THE UNTOLD STORY OF WOMEN IN ART

A well-intentioned but underdeveloped new perspective in art’s discourse.

An encyclopedic series of short biographies focused on overlooked women in art history.

In this “herstory,” Charney, a professor of art history and author of The Devil in the Gallery and The Collector of Lives, aims to “teach the history of art using only female artists.” While he succeeds at finding representatives for each major historical movement, the author frequently leans too far into his subjects’ lives and omits descriptions of their work. The book is underillustrated, many features are forgettable due to their lack of visual information, and Charney rarely paints a picture with his prose. This is particularly frustrating as he explicitly touts the importance of balancing biography with art appreciation.
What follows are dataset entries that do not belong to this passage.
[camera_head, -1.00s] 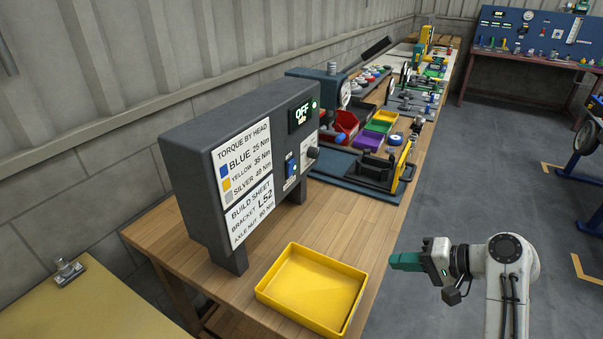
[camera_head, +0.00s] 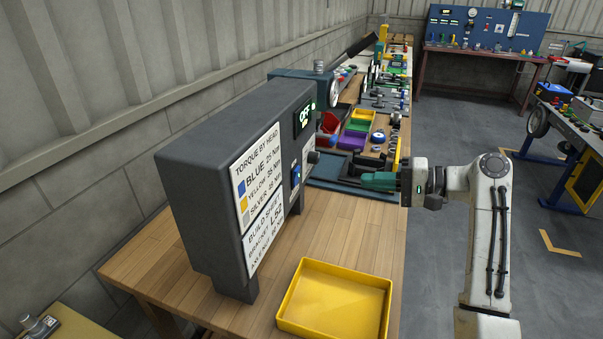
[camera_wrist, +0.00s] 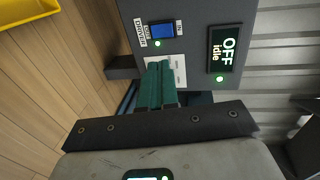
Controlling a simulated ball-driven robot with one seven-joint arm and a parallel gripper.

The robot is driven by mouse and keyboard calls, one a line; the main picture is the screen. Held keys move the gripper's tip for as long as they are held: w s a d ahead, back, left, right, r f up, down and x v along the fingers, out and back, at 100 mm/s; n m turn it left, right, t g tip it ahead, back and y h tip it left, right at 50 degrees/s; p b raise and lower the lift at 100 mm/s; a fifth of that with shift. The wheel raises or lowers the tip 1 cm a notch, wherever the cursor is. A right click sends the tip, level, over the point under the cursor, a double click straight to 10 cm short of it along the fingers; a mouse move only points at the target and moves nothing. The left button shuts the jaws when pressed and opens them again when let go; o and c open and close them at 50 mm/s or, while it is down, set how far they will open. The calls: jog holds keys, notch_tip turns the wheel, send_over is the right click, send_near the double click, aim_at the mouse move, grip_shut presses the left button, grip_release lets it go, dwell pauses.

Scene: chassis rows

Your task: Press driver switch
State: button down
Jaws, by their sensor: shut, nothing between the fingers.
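The driver switch is a blue rocker on the grey controller box (camera_head: 215,175). It shows in the wrist view (camera_wrist: 162,30) beside a "DRIVER" label and a lit green dot, and in the head view (camera_head: 295,174) at a steep angle. The box's display (camera_wrist: 224,48) reads "OFF idle"; it also shows in the head view (camera_head: 304,118). My gripper (camera_head: 364,181) is shut and empty, its green fingers pointing at the box's front from the right. In the wrist view the fingertips (camera_wrist: 158,66) appear below the switch, over a white label; contact cannot be told.
A yellow tray (camera_head: 335,300) lies on the wooden bench (camera_head: 290,265) in front of the box. Behind are a press (camera_head: 300,78), coloured bins (camera_head: 358,125) and small parts. The floor right of the bench is open.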

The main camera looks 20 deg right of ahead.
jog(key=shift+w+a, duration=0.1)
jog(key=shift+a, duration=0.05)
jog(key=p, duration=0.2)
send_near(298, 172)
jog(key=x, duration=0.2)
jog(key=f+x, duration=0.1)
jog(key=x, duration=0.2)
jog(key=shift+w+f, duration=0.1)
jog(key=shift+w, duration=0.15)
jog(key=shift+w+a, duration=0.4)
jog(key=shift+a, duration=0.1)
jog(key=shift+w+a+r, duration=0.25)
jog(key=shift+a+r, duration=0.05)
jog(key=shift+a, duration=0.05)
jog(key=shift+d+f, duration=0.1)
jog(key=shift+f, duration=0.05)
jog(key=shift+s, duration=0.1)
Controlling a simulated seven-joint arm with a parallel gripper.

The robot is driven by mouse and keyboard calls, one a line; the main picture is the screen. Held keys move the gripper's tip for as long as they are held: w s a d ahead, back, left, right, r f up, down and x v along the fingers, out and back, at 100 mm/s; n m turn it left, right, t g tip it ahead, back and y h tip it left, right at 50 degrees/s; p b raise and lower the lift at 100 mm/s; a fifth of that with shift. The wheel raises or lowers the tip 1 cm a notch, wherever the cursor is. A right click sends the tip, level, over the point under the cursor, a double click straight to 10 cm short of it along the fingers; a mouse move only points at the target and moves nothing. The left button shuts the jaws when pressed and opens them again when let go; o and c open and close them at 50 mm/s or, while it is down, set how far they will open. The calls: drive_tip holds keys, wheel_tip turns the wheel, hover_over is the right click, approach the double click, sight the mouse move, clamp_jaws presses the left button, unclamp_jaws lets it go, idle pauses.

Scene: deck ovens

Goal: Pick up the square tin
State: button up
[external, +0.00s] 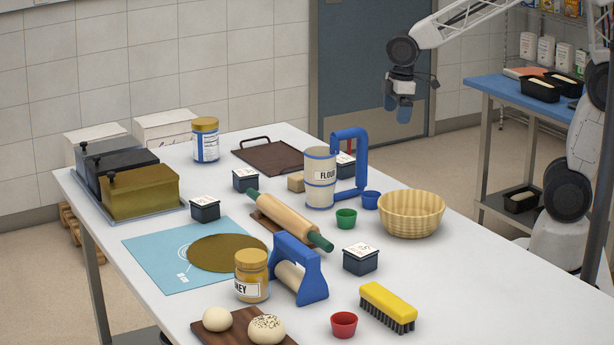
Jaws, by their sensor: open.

Regarding Judith and Holofernes, a violent work by baroque master Artemisia Gentileschi that was likely influenced by her own history of sexual abuse, Charney writes, “this masterpiece should be considered as a great artwork unto itself, avoiding an over-focus on Artemisia’s biography that turns the work’s analysis into a revenge fantasy while ignoring its technical brilliance.” Despite this, much of the text is too focused on biography. To his credit, Charney offers a unique twist and expands the scope of his history to include women patrons and collectors, many of whom were instrumental in the formation of major museums. He closes with a new take on Linda Nochlin’s 1971 essay “Why Have There Been No Great Women Artists?” offering a lukewarm urge to reframe the discussion. He finds her argument “concerning, potentially destructive to the art historical narrative, to empowering women, to giving credit to those heroines of the past. The same point can be made in a supportive, inclusive way.” Unfortunately, Charney’s book falls short of being empowering, as the cascading biographies eclipse the spirit of his subjects. Readers intrigued by the subject should turn to Katy Hessel’s The Story of Art Without Men.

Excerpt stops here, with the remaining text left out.